**Exercise requirements**
Write out the listing beneath this instruction in its entirety, exactly as it reads.

**Supplied information**
══════════
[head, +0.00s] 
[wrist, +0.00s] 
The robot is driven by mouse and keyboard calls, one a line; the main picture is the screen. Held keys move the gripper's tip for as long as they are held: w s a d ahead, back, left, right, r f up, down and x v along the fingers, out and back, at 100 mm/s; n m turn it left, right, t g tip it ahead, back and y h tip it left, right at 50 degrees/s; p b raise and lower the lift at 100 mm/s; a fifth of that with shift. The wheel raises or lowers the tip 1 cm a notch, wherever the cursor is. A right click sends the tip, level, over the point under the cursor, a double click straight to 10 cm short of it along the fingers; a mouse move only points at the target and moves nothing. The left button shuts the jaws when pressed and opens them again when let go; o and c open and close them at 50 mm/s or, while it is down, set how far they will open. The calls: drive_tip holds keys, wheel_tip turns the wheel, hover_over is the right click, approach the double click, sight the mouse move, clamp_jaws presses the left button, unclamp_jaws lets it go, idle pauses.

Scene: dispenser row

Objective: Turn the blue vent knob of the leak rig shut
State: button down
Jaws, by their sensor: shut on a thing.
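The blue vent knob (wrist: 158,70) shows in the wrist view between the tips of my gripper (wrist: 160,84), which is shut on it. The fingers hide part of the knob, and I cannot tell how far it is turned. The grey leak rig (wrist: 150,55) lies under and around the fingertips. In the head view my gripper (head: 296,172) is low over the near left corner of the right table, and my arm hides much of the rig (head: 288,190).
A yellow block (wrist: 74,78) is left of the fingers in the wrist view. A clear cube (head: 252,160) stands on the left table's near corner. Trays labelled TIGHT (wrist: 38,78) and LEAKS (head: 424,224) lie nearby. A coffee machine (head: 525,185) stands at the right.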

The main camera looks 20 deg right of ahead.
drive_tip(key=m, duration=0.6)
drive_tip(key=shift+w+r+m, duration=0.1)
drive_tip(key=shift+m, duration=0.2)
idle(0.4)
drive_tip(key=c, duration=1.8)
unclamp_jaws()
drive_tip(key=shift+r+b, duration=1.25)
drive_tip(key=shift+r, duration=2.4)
══════════
**Solution for this exercise**
[head, +0.00s] 
[wrist, +0.00s] 
The robot is driven by mouse and keyboard calls, one a line; the main picture is the screen. Held keys move the gripper's tip for as long as they are held: w s a d ahead, back, left, right, r f up, down and x v along the fingers, out and back, at 100 mm/s; n m turn it left, right, t g tip it ahead, back and y h tip it left, right at 50 degrees/s; p b raise and lower the lift at 100 mm/s; a fifth of that with shift. The wheel raises or lowers the tip 1 cm a notch, wherever the cursor is. A right click sends the tip, level, over the point under the cursor, a double click straight to 10 cm short of it along the fingers; a mouse move only points at the target and moves nothing. The left button shuts the jaws when pressed and opens them again when let go; o and c open and close them at 50 mm/s or, while it is down, set how far they will open. The calls: drive_tip holds keys, wheel_tip turns the wheel, hover_over is the right click, approach the double click, sight the mouse move, clamp_jaws presses the left button, unclamp_jaws lets it go, idle pauses.

Scene: dispenser row

Objective: Turn the blue vent knob of the leak rig shut
State: button down
Jaws, by their sensor: shut on a thing.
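The blue vent knob (wrist: 158,70) shows in the wrist view between the tips of my gripper (wrist: 160,84), which is shut on it. The fingers hide part of the knob, and I cannot tell how far it is turned. The grey leak rig (wrist: 150,55) lies under and around the fingertips. In the head view my gripper (head: 296,172) is low over the near left corner of the right table, and my arm hides much of the rig (head: 288,190).
A yellow block (wrist: 74,78) is left of the fingers in the wrist view. A clear cube (head: 252,160) stands on the left table's near corner. Trays labelled TIGHT (wrist: 38,78) and LEAKS (head: 424,224) lie nearby. A coffee machine (head: 525,185) stands at the right.

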The main camera looks 20 deg right of ahead.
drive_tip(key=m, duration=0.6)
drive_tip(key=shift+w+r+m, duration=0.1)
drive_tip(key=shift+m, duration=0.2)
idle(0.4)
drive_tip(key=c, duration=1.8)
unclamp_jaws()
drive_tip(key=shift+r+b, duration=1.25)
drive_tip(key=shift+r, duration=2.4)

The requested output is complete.